Janet Olson said at her sentencing hearing that she believed that, rather than breaking the law by stealing  dogs, she was enforcing existing laws against the mistreatment of animals.

Janet Olson said at her sentencing hearing that she believed that, rather than breaking the law by stealing dogs, she was enforcing existing laws against the mistreatment of animals.

No jail time recommended for dog thefts

Crown counsel says a conditional sentence to be served in the community would be appropriate for dog rescuer Janet Olson

A woman who admits to stealing dogs has told a judge that she has suffered enough.

Former South Surrey resident Janet Olson, 61, attended a sentencing hearing Friday at Surrey Provincial Court, which heard submissions from Crown counsel Michelle Wray and both Olson’s lawyer, Craig Sicotte, and Olson herself.

Olson, now a Langley resident, has admitted to stealing two dogs and attempting to steal a third in what she claims were acts of compassion toward mistreated animals.

Wray, arguing that principles of “denunciation and deterrence” must be paramount for admitted criminal acts – to discourage “vigilantism” –  is asking the court for a conditional sentence of between a year and 18 months to be served in the community.

Judge Melissa Gillepsie is scheduled to render sentencing on Feb. 24.

In an agreed statement of fact, Olson has acknowledged she took two dogs, from residences in Chilliwack and Richmond in 2009 and 2010, and was in the act of stealing a bulldog in Coquitlam when arrested in November 2011.

Wray told Peace Arch News during a break in proceedings that the Crown intends to stay 38 other dog-theft-related charges against Olson at the conclusion of sentencing.

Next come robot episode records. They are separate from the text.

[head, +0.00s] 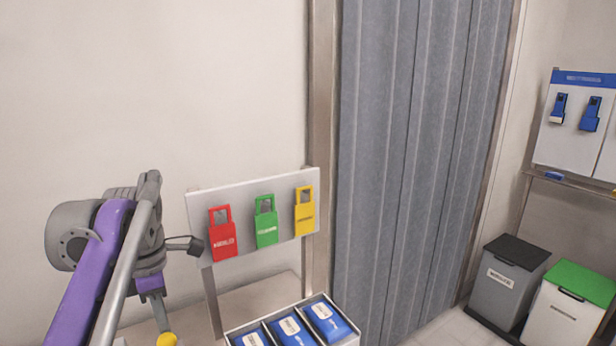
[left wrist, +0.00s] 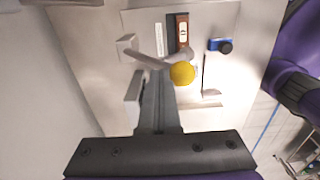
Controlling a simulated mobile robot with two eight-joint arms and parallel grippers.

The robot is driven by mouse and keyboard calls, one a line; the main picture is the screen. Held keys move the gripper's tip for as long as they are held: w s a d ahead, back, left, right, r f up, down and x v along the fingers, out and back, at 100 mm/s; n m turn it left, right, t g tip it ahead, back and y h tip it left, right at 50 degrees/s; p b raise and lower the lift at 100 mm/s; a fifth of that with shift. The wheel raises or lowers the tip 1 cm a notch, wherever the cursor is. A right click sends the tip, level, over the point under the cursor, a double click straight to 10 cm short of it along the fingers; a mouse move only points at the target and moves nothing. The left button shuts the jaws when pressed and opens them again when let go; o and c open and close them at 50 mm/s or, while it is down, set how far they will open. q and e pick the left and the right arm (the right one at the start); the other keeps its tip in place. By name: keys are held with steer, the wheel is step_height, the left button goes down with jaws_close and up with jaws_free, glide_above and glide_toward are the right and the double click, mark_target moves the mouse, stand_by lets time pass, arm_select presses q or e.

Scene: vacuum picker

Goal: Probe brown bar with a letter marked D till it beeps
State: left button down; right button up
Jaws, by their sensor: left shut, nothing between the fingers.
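A brown bar (left wrist: 182,30) with a white label sits in a dark slot on a pale panel (left wrist: 245,75) in the left wrist view. Its letter is too small to read. My left gripper (left wrist: 163,66) is shut, with its tips just below the bar in the picture. A yellow round piece (left wrist: 182,73) shows at the tips and overlaps the panel below the bar. I cannot tell whether anything touches the bar. In the head view my left gripper (head: 161,318) is partly cut off at the bottom, above the yellow piece (head: 167,340); the bar is out of view.
A blue piece with a black knob (left wrist: 220,45) is right of the bar. Red (head: 222,240), green (head: 266,228) and yellow (head: 305,216) tags hang on a board behind my left arm. A tray of blue packs (head: 295,332) stands below. Bins (head: 503,290) stand far right.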

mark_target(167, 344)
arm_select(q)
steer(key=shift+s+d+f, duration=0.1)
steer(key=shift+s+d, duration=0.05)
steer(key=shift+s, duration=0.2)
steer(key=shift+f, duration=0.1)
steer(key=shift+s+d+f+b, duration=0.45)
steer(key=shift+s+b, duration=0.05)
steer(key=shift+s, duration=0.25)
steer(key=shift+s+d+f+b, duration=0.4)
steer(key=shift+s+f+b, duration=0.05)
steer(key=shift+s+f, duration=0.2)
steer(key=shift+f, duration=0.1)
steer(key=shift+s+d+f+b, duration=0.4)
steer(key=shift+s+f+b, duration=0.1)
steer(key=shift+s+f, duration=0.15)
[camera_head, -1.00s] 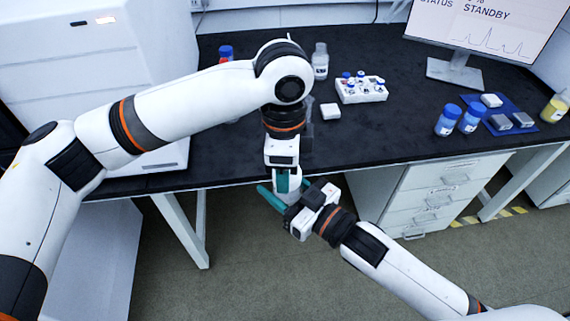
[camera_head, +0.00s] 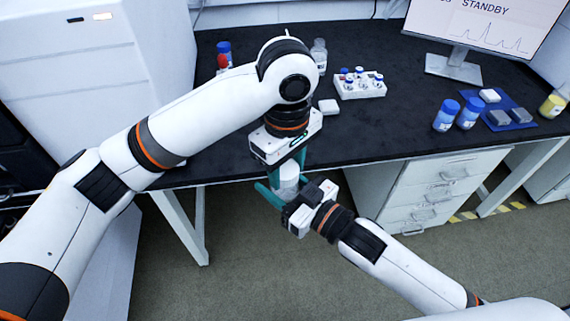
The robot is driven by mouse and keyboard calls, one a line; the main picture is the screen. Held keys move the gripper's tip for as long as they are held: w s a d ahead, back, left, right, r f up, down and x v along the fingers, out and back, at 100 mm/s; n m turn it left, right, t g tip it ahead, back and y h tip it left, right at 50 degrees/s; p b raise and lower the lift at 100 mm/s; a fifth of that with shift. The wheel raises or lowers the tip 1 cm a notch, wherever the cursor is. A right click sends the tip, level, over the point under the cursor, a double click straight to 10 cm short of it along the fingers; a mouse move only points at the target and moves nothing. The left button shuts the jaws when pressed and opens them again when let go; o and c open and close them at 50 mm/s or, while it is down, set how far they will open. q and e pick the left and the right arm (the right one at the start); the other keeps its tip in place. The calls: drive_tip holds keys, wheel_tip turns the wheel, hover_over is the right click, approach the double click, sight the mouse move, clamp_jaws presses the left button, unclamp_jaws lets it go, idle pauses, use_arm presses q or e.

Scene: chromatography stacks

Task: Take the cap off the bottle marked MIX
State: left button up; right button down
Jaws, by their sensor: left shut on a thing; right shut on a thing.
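A small bottle (camera_head: 287,188) with a pale cap (camera_head: 288,170) is held upright in the air in front of the table's front edge. Its label cannot be read at this size. My right gripper (camera_head: 285,191) is shut around the bottle's body from the lower right, with teal fingers on either side. My left gripper (camera_head: 290,164) points down from above and is shut at the bottle's cap. My left wrist partly hides the top of the cap, and I see no clear gap between cap and bottle.
The black table (camera_head: 390,125) carries a white rack of vials (camera_head: 360,86), a white block (camera_head: 328,106), blue-capped bottles (camera_head: 446,116) and a blue mat (camera_head: 520,126) with small blocks. A clear bottle (camera_head: 319,58) stands behind my left arm. A monitor (camera_head: 490,25) stands at the back right.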

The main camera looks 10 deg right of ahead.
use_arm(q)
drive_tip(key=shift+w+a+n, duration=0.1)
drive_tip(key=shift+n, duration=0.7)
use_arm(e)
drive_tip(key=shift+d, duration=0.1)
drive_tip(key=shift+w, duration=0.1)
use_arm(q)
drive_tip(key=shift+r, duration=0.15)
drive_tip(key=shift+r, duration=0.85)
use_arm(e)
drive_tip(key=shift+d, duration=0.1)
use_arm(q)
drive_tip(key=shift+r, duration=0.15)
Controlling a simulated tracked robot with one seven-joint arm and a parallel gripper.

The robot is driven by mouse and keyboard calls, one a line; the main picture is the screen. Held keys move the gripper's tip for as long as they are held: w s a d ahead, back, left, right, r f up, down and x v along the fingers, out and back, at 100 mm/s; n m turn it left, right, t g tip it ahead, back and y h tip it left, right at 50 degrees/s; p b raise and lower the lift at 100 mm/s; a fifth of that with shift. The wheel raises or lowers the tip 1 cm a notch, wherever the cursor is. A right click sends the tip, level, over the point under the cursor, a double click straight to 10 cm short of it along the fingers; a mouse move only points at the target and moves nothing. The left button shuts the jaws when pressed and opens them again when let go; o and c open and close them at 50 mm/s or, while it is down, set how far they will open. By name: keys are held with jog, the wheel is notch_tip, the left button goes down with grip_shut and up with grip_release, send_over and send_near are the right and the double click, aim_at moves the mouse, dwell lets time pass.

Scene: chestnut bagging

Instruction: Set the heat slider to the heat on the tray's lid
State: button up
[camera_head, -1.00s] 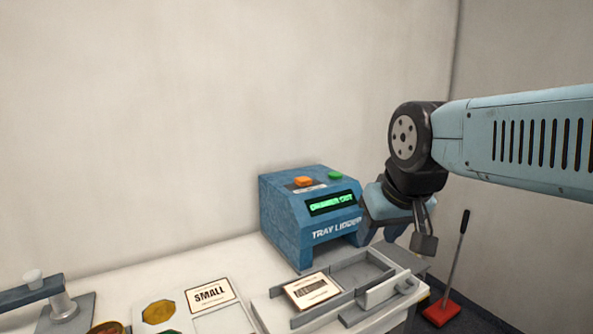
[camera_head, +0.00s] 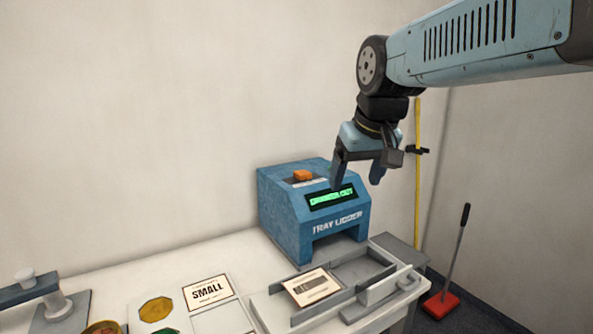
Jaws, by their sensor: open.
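The blue tray lidder (camera_head: 285,215) stands at the back of the white bench, its green display (camera_head: 331,197) seeming to read "CHAMBER OUT". An orange button (camera_head: 303,175) is on its top. A grey drawer-like chamber (camera_head: 372,262) extends from its front, with a light grey handle block (camera_head: 384,287) at its right. A cream printed lid or card (camera_head: 312,288) lies at the chamber's left end; its print is too small to read. I cannot make out the heat slider. My gripper (camera_head: 357,180) is open and empty, fingers down, in front of and above the lidder's right side.
A card marked "SMALL" (camera_head: 208,292) and a gold octagon (camera_head: 156,309) lie on the bench at left. A grey lever device (camera_head: 62,304) stands far left. A red-based dustpan (camera_head: 441,305) is on the floor at right, beside a yellow pole (camera_head: 417,200).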

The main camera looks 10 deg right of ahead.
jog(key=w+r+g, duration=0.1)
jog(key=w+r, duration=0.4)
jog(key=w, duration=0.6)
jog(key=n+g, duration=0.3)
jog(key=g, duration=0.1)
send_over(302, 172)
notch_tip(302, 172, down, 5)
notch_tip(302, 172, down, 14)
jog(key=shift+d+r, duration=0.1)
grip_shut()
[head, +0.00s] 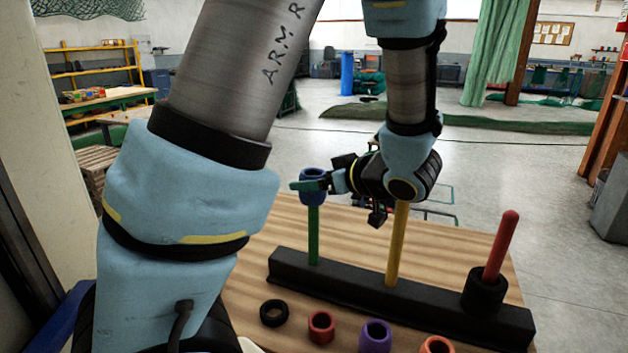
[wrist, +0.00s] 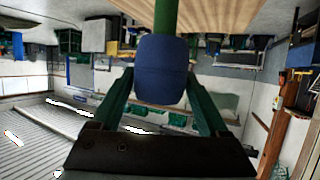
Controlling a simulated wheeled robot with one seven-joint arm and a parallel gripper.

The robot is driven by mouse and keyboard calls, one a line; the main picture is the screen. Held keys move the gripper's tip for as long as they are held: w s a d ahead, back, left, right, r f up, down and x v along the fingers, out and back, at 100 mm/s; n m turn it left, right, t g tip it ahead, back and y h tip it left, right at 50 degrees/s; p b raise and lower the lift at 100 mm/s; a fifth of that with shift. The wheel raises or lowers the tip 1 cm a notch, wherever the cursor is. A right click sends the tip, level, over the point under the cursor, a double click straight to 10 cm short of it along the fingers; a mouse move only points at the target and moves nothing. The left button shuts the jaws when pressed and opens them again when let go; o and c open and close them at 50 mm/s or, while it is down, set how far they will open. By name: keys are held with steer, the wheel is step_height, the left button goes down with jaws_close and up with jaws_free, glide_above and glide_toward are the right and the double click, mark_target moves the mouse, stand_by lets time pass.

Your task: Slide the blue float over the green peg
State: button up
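The blue float (head: 313,174) is at the upper end of the green peg (head: 314,236), which stands upright at the left end of a black base. My gripper (head: 308,185) is shut on the float, with a green finger across its near side. In the wrist view the float (wrist: 162,72) sits between the two green fingers (wrist: 162,82), and the green peg (wrist: 166,17) meets its end. The float hides the peg's tip, so I cannot tell how far it is around the peg.
The black base (head: 345,287) also carries a yellow peg (head: 398,250) and a red peg (head: 501,245) with a black float (head: 484,293) around its foot. A black ring (head: 273,313), a red float (head: 321,327), a purple float (head: 376,335) and an orange float (head: 437,346) lie in front.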

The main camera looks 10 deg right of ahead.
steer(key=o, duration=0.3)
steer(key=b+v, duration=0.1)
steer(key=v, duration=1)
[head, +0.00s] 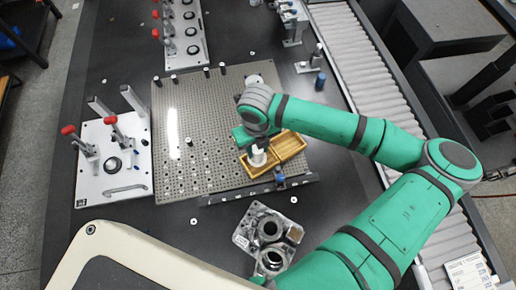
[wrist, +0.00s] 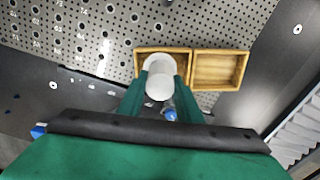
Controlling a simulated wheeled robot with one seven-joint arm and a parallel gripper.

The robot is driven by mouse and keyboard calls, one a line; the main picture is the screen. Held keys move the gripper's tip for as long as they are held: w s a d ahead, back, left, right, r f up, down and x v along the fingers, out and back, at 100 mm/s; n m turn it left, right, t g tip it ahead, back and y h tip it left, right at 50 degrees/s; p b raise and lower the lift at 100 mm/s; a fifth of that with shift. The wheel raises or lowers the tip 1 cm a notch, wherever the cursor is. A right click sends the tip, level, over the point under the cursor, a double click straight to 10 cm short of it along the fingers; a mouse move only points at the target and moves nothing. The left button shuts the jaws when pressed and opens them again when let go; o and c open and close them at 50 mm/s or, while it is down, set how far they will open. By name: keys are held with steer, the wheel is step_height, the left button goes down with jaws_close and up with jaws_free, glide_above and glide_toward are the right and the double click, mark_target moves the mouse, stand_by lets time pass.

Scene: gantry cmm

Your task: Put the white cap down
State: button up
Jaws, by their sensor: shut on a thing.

The Crown introduced Olson’s own journal of the incidents and emails between her and other members of her organization, A Better Life Dog Rescue (ABLDR), as supporting evidence.

For Olson, it was a chance to defend her actions in court, after more than three years since her original arrest.

In videos and photos of other cases in which severe mistreatment of dogs chained and confined outside was demonstrated – and in her own emotional, sometimes-tearful statement – Olson attempted to show she had been driven to taking the law into her own hands by seeing animals perish, and in the apparent inability of the BCSPCA to intervene or investigate complaints by neighbours.

She said she believed that rather than breaking the law, she was acting to enforce existing animal-protection laws.

The Crown, however, maintained it did not accept that the animals taken by Olson were in fact in distress.

Over the course of ABLDR activities, Olson and Sicotte said, tips on mistreated dogs had come from both SPCA members and police officers who felt limited in the actions they could take.

The defendant and her attorney also chronicled emotional distress, physical harm and financial hardship she has suffered, and noted she has already spent a week in jail awaiting a bail hearing.

The court heard she had been subject to harassment and death threats following an RCMP news release that described her organization’s actions as stealing dogs which were later sold for profit – an assertion Olson vehemently dismissed.

“There isn’t anything worse you could say about me, or more of a lie,” she told Gillespie.

As a result of the police statement, Sicotte said, volunteer and financial support for ABLDR had collapsed, preventing the saving of hundreds of dogs that would otherwise have been brought into Canada from “kill shelters” in the U.S.

Olson has been found guilty of breaching bail conditions by arranging for a dog adoption since her arrest, which has resulted in a criminal record for her.

Sicotte cited Olson as a “stable” individual who has been married for 32 years and had a long and distinguished record in community service and as a pilot with Air Canada before taking an early retirement two years ago.

Wray, who indicated the Crown has no problem with Olson continuing her work with legal dog rehabilitation and adoption activities, said it was accepted that Olson “genuinely believed that what she was doing was for the benefit of the animals.”

But, Wray said, “despite the nobility of her beliefs, these are not matters that can be condoned by the court.”

Submissions indicated both sides were far apart in their opinion of the condition of the animals in the cases in which Olson has admitted guilt.

Sicotte and Olson said that in each case neighbours had complained of severe mistreatment of the animals, while Wray said the Crown did not accept this version as fact.

Sicotte suggested that, rather than calling witnesses on both sides, it might be enough for Gillespie to accept Olson acted because she was convinced the animals were in distress.